*** Source data

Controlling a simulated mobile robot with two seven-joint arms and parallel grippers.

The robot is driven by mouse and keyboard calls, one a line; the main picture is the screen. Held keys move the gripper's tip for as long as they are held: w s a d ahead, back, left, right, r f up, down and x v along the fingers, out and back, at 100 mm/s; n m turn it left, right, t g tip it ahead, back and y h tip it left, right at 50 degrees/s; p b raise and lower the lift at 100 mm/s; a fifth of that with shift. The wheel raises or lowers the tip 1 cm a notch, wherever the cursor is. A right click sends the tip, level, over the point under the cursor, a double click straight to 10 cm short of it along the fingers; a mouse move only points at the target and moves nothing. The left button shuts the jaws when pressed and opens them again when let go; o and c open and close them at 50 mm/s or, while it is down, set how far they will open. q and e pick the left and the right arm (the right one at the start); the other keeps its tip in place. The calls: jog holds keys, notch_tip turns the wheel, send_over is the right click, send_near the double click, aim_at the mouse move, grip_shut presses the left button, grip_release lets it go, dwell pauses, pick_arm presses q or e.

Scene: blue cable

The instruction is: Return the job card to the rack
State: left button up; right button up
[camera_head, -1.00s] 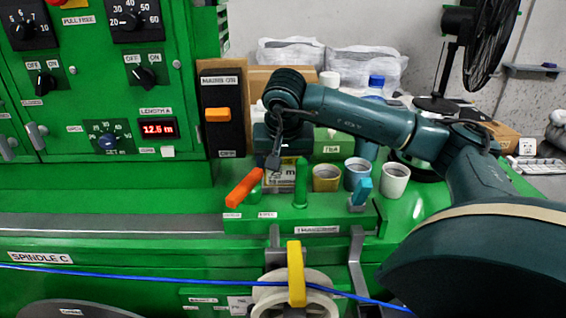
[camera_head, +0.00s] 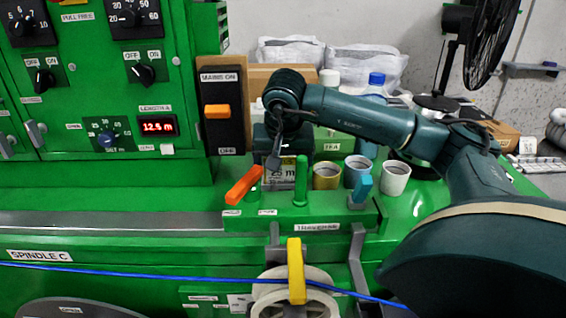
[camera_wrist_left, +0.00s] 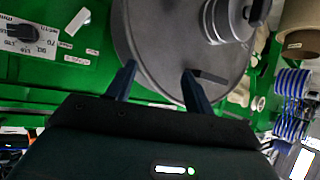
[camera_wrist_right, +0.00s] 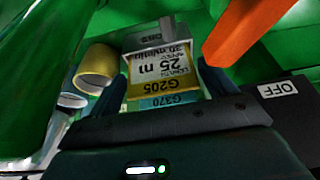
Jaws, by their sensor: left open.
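The job card (camera_wrist_right: 160,72), white and yellow with "25 m" and "G205", shows upside down between the fingers of my right gripper (camera_wrist_right: 162,70) in the right wrist view. A cyan strip reading "G370" lies along its near edge. The card fills the gap, and I cannot tell whether the fingers touch it. A grey rack part (camera_wrist_right: 150,38) sits just beyond it. In the head view the card (camera_head: 280,172) stands low behind the orange lever, below my right gripper (camera_head: 273,163). My left gripper (camera_wrist_left: 159,70) is open and empty in front of a dark grey disc (camera_wrist_left: 155,30).
An orange lever (camera_head: 243,186), a green post (camera_head: 301,180) and several cups, including a yellow one (camera_head: 326,176), stand close to my right gripper. A blue cable (camera_head: 150,278) runs across the front, past a yellow arm (camera_head: 296,272) over a white reel.

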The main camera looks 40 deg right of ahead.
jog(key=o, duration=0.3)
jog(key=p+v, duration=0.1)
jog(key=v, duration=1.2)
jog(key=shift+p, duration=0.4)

******

- Task to complete -
Transcribe exactly the lines between the one containing "[camera_head, -1.00s]" and the one containing "[camera_wrist_right, +0.00s]", counting both ends. Pictures are not copied.

- Exercise response -
[camera_head, -1.00s] 
[camera_head, +0.00s] 
[camera_wrist_left, +0.00s] 
[camera_wrist_right, +0.00s] 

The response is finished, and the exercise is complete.